Back on August 28, I wrote an entry in which I stated that employee communications as a profession has been a failure. Advocates of strategic internal communication (myself included), along with associations like IABC that represent the profession, have argued for years that effective employee communications aligns employees with company goals and objectives. We maintain that solid internal communications produces bottom-line results. But a study from Accenture reveals that executives believe their employees are not aligned, that they don’t understand how their jobs fit into the bigger picture.

From where I sit, that means internal communications has failed to produce exactly the results we claim make it an asset to the organization.

I’ve heard from several people since writing that piece. One, for instance, notes that communicators can’t do it all themselves—that our job, in large part, is to counsel executives so they can do the communicating. I couldn’t agree more. Most of the literature on employee communications (including my book) spell this out clearly. Yet it seems that too many communicators spin their wheels producing intranet content and newsletters and, ultimately, fail to produce the kinds of results our organizations need.

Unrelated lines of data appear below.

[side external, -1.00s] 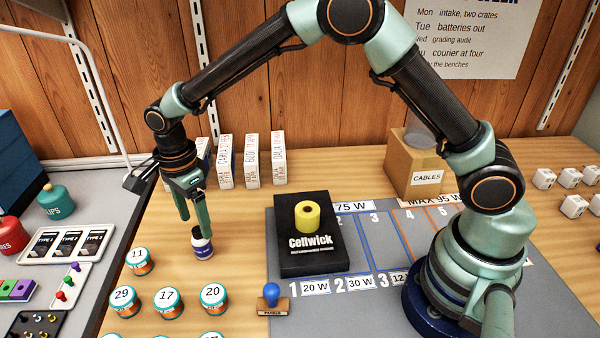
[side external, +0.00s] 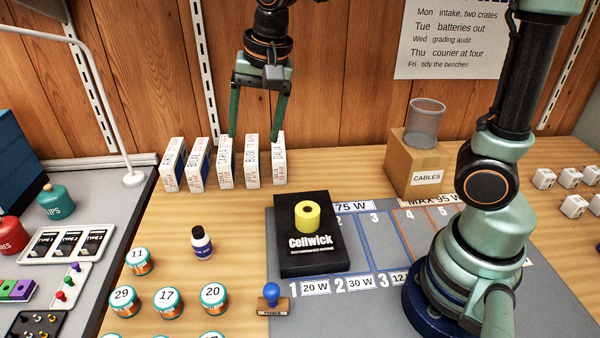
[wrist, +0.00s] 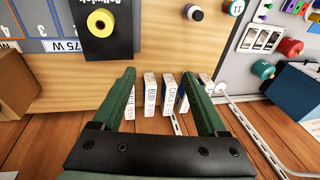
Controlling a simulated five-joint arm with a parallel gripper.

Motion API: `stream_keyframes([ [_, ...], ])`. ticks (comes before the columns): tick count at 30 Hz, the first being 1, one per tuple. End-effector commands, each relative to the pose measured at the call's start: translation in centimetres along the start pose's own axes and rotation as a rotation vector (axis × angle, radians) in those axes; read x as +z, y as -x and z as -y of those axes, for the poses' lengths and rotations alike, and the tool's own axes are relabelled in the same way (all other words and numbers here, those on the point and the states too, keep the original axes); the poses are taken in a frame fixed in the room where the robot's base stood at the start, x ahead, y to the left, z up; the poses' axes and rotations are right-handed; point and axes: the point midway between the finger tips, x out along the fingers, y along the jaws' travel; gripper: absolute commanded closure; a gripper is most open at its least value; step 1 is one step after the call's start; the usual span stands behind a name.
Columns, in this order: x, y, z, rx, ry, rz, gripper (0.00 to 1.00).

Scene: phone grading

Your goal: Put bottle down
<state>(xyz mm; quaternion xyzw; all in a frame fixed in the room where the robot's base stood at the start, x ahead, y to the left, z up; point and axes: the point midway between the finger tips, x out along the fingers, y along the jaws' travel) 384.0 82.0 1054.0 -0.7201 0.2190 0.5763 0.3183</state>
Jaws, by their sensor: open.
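The small dark bottle (side external: 202,243) with a black cap and a white label stands upright on the wooden bench in the side external view, left of the black Cellwick box. It also shows in the wrist view (wrist: 193,12) near the top edge. My gripper (side external: 256,138) is open and empty. It is raised in front of the wooden wall, above and behind the bottle, near the row of upright boxes. In the wrist view its two green fingers (wrist: 163,80) are spread wide, with nothing between them but the view of the boxes beyond.
Upright white boxes (side external: 225,162) stand in a row along the wall. The black Cellwick box (side external: 300,262) carries a yellow roll (side external: 307,214). Several numbered jars (side external: 168,303) stand in front of the bottle. A cardboard box (side external: 413,168) holds a clear cup.

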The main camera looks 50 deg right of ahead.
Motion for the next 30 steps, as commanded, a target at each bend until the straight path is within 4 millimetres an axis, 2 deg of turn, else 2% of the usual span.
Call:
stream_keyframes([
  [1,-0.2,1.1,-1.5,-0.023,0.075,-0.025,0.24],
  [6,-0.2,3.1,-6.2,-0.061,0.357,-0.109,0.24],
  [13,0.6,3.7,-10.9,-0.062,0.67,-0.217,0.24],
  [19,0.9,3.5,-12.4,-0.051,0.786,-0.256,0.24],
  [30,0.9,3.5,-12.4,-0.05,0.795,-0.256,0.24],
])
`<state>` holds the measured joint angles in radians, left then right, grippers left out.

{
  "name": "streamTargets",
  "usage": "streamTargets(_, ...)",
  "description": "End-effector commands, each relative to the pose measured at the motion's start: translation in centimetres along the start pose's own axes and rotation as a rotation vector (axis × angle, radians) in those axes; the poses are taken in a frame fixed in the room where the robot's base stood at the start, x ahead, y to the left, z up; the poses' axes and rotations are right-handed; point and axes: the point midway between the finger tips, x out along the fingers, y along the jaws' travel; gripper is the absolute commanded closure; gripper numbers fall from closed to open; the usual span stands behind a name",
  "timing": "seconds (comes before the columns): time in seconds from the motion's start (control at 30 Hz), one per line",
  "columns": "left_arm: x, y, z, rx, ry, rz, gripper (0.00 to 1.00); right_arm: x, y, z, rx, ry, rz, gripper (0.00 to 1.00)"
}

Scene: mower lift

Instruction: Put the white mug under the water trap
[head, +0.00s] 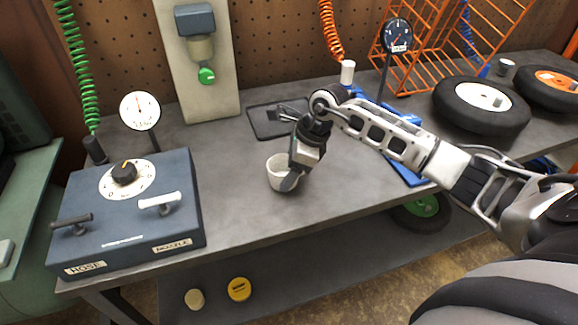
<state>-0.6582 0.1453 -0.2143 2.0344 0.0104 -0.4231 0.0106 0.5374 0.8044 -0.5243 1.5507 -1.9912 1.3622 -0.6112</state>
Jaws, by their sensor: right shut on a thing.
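The white mug (278,172) is upright at or just above the front part of the grey workbench; I cannot tell whether it touches the top. My right gripper (291,180) is shut on the mug's right side, and its fingers hide part of that side. The water trap (201,48) is a grey unit with a green knob (206,75) at its bottom, mounted on a pale upright panel behind the bench. The mug is in front of the trap and to its right. My left gripper is not in view.
A blue-grey control box (128,215) with a dial and two levers stands at the left. A dark tray (268,122) lies behind the mug. Wheels (480,105) and an orange rack (425,45) are at the right. The bench (218,150) is clear between mug and panel.

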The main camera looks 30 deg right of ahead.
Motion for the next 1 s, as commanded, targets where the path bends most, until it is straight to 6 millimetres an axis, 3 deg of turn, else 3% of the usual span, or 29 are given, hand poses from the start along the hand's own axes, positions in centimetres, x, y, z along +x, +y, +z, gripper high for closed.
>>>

The problem isn’t vague and the solution is obvious.

The problem is that there is no common set of standards for employee communications. Anybody who studies public relations will learn the same material. They’ll learn about campaigns, media pitching, public opinion, crisis management. When they get jobs at public relations agency—any agency—they’ll perform similar types of work. A career on the external side of the organizational communications profession produces a consistent understanding of what goes into effective PR. It’s not a guarantee that everybody who works in PR will practice what they’ve learned, but at least they all have the same tools to work with.

On the internal communications side, though, there is no such training. In fact, there is no standard curriculum for employee communications, no agreement in academia or even in the profession about what it takes to be a qualified employee communications professional. Sure, there are accreditation programs, but far too few professionals avail themselves of these programs to have an impact across the business spectrum.

If employee communications is ever going to produce the kind of business-wide results it needs to remain viable, we need to identify those skills that every internal communicator should be taught, those models and processes that every internal communicator should understand. We need to institutionalize the final list so that every university teaching communications incorporates it into their curricula. We need to ensure that professional associations focus some effort on setting the bar based on these standards. Then the profession may stand a chance of rising out of its current state and fulfill its potential.

Comments
  • 1.Sue Dewhurst and I have been running a research study into the core competencies that internal communicators need. Our findings are based on what people said in a global survey they did in their day jobs. There's a summary on our website (http://www.competentcommunicators.com) and we'll post a full set of the 12 competencies up there in a few days.

    We hope people take them, amend them and use them to think about their own training and development. What we think has happened is that whilst in recent years there has been some great progress in raising awareness of what internal comms can do for organisations, there has been some confusion at the practioner level about what 'good' looks like.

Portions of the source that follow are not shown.